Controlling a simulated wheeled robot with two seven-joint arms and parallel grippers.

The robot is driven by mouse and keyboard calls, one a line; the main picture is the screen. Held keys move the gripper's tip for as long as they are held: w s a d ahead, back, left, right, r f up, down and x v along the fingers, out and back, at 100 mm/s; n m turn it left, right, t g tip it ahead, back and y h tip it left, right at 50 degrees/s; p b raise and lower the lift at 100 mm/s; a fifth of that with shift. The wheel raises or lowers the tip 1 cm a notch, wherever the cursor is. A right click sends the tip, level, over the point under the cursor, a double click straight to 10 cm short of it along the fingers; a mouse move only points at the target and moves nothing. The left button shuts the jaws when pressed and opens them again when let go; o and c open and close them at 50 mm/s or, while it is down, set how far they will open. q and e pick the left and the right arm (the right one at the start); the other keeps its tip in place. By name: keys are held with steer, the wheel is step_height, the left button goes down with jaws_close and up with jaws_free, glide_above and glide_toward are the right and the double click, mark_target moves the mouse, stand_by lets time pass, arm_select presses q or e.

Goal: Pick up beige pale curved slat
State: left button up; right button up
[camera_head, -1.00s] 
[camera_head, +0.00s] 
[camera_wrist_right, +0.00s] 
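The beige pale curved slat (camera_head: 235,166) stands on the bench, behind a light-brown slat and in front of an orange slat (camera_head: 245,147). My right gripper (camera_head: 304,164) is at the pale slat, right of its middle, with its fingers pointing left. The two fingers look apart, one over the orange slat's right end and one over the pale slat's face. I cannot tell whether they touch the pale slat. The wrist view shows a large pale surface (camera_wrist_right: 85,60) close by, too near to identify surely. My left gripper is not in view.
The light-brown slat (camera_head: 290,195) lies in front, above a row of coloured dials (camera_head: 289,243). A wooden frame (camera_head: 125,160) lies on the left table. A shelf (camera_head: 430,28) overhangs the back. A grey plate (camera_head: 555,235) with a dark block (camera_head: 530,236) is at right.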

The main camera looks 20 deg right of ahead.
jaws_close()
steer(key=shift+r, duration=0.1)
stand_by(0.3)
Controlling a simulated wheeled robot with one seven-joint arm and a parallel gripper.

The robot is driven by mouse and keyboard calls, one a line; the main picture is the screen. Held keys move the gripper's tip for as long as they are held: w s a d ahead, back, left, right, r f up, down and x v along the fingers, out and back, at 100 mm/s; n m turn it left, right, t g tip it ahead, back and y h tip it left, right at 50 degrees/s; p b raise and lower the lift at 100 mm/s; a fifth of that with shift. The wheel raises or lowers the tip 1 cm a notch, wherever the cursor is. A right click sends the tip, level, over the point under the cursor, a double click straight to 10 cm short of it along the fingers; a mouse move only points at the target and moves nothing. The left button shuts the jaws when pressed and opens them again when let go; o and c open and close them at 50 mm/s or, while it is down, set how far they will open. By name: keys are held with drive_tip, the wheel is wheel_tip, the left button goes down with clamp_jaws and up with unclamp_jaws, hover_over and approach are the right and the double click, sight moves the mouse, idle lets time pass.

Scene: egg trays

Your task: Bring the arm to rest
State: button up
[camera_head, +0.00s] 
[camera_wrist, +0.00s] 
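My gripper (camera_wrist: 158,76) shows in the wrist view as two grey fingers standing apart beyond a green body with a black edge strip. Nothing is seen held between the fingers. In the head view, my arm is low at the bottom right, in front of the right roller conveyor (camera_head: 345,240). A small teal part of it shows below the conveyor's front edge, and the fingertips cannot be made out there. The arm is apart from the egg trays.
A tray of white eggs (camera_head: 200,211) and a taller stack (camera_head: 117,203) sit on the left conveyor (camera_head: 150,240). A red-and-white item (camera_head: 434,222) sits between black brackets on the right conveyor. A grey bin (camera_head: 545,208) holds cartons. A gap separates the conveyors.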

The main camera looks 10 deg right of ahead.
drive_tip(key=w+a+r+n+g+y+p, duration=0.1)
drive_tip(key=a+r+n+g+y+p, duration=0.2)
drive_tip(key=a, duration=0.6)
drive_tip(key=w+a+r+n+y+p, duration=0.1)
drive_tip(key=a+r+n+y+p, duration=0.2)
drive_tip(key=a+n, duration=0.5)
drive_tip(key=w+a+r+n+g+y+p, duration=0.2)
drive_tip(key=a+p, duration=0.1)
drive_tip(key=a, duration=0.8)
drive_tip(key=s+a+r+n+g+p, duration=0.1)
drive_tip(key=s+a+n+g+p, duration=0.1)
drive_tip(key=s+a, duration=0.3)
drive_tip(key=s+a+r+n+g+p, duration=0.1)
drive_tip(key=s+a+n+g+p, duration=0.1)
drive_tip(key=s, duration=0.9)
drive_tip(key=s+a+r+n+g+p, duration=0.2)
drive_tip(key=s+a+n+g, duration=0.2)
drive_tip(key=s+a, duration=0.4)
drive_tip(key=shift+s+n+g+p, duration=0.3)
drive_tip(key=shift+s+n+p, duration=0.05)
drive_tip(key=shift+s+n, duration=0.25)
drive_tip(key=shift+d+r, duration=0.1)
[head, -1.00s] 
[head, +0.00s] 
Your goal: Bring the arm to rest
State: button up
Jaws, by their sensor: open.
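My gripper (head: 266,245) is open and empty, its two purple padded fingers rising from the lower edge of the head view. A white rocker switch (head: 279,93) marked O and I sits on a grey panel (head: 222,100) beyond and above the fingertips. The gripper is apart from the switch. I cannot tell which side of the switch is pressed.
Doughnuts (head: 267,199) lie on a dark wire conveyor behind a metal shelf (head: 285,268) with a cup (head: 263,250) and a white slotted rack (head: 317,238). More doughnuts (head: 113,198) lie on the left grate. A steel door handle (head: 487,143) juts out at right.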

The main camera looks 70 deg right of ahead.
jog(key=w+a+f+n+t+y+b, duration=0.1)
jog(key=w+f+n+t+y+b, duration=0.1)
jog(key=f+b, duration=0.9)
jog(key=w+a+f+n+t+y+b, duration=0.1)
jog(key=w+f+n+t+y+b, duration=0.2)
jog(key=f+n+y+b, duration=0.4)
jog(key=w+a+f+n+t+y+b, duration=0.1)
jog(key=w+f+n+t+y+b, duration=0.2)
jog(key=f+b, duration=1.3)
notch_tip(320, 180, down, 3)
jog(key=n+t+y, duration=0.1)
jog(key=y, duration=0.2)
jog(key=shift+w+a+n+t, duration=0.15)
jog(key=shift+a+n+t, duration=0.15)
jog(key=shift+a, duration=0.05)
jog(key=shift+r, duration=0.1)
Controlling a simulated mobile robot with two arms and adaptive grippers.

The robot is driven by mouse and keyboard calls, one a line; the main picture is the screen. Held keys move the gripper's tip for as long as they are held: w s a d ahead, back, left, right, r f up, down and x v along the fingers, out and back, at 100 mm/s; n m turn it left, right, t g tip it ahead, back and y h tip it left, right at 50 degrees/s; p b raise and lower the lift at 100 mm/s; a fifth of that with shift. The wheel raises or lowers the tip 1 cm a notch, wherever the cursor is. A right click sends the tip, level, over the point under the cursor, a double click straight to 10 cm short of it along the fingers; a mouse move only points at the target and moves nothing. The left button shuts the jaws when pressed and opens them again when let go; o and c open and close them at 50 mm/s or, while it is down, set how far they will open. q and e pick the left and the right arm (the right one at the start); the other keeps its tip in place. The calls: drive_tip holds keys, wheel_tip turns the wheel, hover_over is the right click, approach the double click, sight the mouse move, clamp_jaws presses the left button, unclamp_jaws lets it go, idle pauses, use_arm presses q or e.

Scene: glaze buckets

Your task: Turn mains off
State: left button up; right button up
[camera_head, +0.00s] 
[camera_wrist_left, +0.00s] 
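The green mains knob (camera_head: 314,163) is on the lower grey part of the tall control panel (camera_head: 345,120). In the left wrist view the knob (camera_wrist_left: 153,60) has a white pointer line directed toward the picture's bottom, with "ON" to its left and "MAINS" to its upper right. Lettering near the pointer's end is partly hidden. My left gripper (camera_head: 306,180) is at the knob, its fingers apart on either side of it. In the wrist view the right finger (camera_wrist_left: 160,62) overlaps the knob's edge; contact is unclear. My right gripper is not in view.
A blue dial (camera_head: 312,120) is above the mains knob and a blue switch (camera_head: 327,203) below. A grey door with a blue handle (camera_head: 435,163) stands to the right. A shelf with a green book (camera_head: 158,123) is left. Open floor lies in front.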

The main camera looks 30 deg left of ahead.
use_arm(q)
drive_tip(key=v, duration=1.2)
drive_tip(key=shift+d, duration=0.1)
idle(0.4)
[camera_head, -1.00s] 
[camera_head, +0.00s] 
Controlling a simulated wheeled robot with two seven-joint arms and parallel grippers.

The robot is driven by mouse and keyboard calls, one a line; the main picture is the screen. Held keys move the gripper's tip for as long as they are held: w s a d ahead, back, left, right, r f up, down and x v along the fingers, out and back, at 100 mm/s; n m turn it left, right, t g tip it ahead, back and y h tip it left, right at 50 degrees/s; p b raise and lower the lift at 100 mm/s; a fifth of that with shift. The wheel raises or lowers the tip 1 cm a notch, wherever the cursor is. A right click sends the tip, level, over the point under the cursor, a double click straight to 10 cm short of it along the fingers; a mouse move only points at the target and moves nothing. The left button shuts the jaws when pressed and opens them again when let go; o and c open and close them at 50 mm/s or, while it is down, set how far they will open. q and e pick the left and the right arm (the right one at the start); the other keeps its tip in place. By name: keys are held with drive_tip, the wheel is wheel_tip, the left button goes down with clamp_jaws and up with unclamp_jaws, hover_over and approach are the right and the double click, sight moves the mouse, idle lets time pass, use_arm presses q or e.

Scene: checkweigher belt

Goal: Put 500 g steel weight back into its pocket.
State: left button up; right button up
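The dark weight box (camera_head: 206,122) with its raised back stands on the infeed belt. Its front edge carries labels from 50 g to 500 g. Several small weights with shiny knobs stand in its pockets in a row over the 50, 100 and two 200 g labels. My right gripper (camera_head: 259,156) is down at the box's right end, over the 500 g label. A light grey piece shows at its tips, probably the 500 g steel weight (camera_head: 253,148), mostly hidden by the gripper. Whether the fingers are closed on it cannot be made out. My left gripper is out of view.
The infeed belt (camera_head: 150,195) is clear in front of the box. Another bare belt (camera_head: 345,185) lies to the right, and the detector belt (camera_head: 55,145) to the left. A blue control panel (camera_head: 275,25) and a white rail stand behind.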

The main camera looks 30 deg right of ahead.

* * * * * * *

What you have to do:
Tell how many lines of the material above hold "Controlling", answering with a bare number.

Result below:
4